“Human freedom can be neither broken nor neutralized by divine freedom, but it may well be, so to speak, outwitted”

We attempted to understand what part freedom plays in the work of redemption. For this it is not adequate if one focuses on freedom alone. One must investigate as well what grace can do and whether even for it there is an absolute limit. This we have already seen: grace must come to man. By its own power, it can, at best, come up to his door but never force its way inside. And further: it can come to him without his seeking it, without his desiring it. The question is whether it can complete its work without his cooperation. It seemed to us that this question had to be answered negatively. That is a weighty thing to say. For it obviously implies that God’s freedom, which we call omnipotence, meets with a limit in human freedom. Grace is the Spirit of God, who descends to the soul of man. It can find no abode there if it is not freely taken in. That is a hard truth. It implies—besides the aforementioned limit to divine omnipotence—the possibility, in principle, of excluding oneself from redemption and the kingdom of grace. It does not imply a limit to divine mercy. For even if we cannot close our minds to the fact that temporal death comes for countless men without their ever having looked eternity in the eye and without salvation’s ever having become a problem for them; that, furthermore, many men occupy themselves with salvation for a lifetime without responding to grace—we still do not know whether the decisive hour might not come for all of these somewhere in the next world, and faith can tell us that this is the case.
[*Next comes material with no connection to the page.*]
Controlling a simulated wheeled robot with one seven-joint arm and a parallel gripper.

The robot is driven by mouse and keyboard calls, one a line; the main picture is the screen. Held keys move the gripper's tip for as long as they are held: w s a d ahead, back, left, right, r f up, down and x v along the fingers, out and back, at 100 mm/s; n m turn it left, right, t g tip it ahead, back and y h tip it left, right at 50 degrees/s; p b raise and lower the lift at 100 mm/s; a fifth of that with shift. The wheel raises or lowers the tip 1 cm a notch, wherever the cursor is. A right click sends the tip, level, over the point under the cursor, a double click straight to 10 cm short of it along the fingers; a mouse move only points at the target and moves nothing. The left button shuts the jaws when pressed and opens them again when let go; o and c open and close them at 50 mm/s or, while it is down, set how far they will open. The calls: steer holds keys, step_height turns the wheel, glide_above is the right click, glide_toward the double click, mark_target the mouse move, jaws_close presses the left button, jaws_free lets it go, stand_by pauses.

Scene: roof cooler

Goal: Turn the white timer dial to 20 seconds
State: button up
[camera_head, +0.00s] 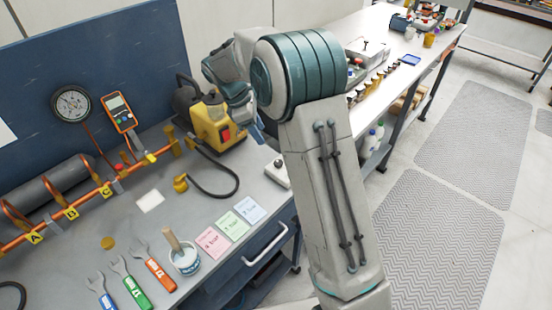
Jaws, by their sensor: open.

All-merciful love can thus descend to everyone. We believe that it does so. And now, can we assume that there are souls that remain perpetually closed to such love? As a possibility in principle, this cannot be rejected. In reality, it can become infinitely improbable—precisely through what preparatory grace is capable of effecting in the soul. It can do no more than knock at the door, and there are souls that already open themselves to it upon hearing this unobtrusive call. Others allow it to go unheeded. Then it can steal its way into souls and begin to spread itself out there more and more. The greater the area becomes that grace thus occupies in an illegitimate way, the more improbable it becomes that the soul will remain closed to it. For now the soul already sees the world in the light of grace. It perceives the holy whenever it encounters this and feels itself attracted by it. Likewise, it notices the unholy and is repulsed by it; and everything else pales before these qualities. To this corresponds a tendency within itself to behave according to its own reason and no longer to that of nature or the evil one. If it follows this inner prompting, then it subjects itself implicitly to the rule of grace. It is possible that it will not do this. Then it has need of an activity of its own that is directed against the influence of grace. And this engaging of freedom implies a tension that increases proportionately the more that preparatory grace has spread itself through the soul. This defensive activity is based—like all free acts—on a foundation that differs in nature from itself, such as natural impulses that are still effective in the soul alongside of grace.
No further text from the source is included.